The demand for her product line, which addressed the particular cosmetic concerns of African American women, proved to be enormous. In the early years, Walker and her husband traveled door to door, selling preparations such as “Madam Walker’s Wonderful Hair Grower.” Eventually, she recruited an army of salespeople who pitched the company’s wares. Advertising in the African American press was a crucial element in reaching consumers; her daughter operated a flourishing mail-order business in Walker shampoos and ointments. Sarah moved to Pittsburgh in 1908, where she established a short-lived school that trained Black women to style hair; in 1910 Walker relocated to Indianapolis, where she built a factory and corporate headquarters that employed more than three thousand people. Walker reported that her multilevel sales force had more than twenty thousand agents by 1919. She moved in 1917 to the Villa Lewaro, a mansion in Irvington-on-Hudson, New York, designed by the African American architect Vertner Tandy. The estate became an intellectual gathering place for notable leaders of the Harlem Renaissance such as James Weldon Johnson, Zora Neale Hurston, W. E. B. Dubois, and Langston Hughes. Walker died there on May 25, 1919.

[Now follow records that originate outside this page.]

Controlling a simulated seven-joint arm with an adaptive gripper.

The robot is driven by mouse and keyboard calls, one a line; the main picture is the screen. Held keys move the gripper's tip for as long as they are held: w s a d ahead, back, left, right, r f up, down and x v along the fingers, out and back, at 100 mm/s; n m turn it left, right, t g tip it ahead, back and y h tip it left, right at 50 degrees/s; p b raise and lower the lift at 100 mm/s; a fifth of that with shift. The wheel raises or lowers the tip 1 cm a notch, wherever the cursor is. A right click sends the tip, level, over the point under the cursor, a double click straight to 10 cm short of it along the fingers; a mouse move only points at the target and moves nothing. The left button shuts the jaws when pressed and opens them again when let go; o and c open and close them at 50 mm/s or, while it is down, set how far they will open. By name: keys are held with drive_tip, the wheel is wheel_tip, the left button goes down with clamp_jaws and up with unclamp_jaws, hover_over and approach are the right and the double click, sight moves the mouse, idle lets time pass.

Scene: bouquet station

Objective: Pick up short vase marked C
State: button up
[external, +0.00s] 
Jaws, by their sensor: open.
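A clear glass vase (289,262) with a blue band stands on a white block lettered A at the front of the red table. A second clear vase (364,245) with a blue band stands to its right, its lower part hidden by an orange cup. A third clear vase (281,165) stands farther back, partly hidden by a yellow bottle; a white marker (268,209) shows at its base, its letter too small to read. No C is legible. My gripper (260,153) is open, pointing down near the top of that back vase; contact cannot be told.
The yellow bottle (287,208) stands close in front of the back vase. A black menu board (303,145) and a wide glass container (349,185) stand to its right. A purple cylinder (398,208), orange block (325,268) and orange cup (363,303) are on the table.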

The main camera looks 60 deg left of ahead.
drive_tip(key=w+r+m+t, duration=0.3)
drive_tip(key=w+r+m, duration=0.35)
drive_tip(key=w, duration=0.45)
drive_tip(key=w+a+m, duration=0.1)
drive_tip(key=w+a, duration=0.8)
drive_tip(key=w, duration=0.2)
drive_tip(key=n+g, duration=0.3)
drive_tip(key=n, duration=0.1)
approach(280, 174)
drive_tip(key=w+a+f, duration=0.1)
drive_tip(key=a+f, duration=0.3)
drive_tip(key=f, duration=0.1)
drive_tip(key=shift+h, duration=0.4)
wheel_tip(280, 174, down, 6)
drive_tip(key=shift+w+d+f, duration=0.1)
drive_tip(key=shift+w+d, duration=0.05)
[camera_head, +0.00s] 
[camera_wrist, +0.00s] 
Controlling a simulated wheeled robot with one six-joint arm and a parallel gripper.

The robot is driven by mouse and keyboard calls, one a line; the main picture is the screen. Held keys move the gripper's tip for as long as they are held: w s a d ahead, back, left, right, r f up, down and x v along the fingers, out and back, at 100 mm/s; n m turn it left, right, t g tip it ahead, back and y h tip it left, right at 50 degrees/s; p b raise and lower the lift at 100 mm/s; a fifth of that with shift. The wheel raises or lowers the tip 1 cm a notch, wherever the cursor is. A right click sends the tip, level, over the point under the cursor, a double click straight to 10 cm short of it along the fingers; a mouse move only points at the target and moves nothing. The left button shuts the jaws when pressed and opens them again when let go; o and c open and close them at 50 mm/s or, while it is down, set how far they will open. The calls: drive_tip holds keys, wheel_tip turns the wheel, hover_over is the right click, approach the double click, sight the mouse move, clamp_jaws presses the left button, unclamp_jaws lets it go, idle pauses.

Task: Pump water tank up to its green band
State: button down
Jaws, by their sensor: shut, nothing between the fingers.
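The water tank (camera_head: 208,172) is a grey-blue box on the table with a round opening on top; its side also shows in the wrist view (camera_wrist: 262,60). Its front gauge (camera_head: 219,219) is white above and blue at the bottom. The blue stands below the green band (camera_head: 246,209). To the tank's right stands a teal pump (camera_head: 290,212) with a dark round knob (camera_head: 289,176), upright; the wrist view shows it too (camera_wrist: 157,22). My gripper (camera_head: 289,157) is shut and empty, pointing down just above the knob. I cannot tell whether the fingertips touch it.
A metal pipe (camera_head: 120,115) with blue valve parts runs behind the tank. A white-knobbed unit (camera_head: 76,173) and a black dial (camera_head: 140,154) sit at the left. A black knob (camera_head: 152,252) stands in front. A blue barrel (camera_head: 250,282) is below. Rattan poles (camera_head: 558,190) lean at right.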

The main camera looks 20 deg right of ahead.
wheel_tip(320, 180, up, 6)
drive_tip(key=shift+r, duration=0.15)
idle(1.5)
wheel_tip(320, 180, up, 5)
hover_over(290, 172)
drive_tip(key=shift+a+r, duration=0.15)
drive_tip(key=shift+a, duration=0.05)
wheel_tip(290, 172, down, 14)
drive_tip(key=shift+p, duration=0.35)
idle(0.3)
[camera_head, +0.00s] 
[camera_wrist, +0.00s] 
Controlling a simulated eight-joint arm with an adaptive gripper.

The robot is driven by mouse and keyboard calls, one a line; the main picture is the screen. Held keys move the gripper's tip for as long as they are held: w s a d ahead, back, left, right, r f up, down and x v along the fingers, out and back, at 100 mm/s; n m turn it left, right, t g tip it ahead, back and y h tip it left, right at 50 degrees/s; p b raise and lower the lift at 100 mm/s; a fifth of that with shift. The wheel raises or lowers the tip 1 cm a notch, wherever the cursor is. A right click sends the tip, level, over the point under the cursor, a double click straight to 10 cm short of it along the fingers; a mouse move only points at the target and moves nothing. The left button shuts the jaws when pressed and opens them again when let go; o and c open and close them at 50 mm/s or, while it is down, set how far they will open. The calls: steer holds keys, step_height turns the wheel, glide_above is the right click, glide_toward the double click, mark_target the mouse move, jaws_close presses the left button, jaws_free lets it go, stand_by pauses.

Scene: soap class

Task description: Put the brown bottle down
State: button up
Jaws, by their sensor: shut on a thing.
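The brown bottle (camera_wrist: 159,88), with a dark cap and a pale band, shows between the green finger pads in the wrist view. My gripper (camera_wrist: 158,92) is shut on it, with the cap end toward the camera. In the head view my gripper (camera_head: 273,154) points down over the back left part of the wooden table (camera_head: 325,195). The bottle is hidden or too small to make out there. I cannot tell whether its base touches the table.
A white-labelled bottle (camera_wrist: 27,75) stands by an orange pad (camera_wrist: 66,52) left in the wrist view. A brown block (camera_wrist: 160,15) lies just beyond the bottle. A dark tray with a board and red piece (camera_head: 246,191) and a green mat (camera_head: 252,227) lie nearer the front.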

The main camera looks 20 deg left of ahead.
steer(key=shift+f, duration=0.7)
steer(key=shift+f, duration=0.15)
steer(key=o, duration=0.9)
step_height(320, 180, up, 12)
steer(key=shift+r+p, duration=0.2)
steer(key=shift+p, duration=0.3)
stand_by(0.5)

Although she had little formal education, Walker was an indomitable spirit, never content merely to amass wealth from the sale of shampoo and cosmetics. A social activist devoted to the advancement of African Americans, Walker encouraged Black women to establish businesses and became one of the country’s most popular African American lecturers on social, political, and economic issues. She donated generously to the NAACP and other Black organizations, especially schools and orphanages. She made the largest single donation to the National Association of Colored Women’s effort to buy the home of Frederick Douglass in Washington, DC, so that it could be preserved as a museum. After Madam Walker’s death, A’Lelia Walker became president of her mother’s company as well as a patron of the Harlem Renaissance, a cultural movement in the famed Manhattan neighborhood, which was dedicated to the elevation and propagation of African American culture. Her Harlem townhouse became a salon where artists mingled with businesspeople and civic activists.
Reflecting upon her remarkable life story, Walker said, “I am a woman who came from the cotton fields of the South. From there I was promoted to the washtub. From there I was promoted to the kitchen cook. And from there I promoted myself into the business of manufacturing hair goods and preparations.”
Although it was among the most successful Black-owned businesses in America during the early twentieth century, the Madam C. J. Walker Manufacturing Company did not keep pace with changing times and increased competition. It ceased operations in 1981.
The Walker Theatre Center, a project Madam Walker began in Indianapolis before her death, has been revived in recent years as an important performing arts facility. Walker’s birthplace has been converted into the City Hall of Delta. The National Trust for Historic Preservation declared Villa Lewaro a “national treasure” in 2014, and efforts are underway to preserve the mansion.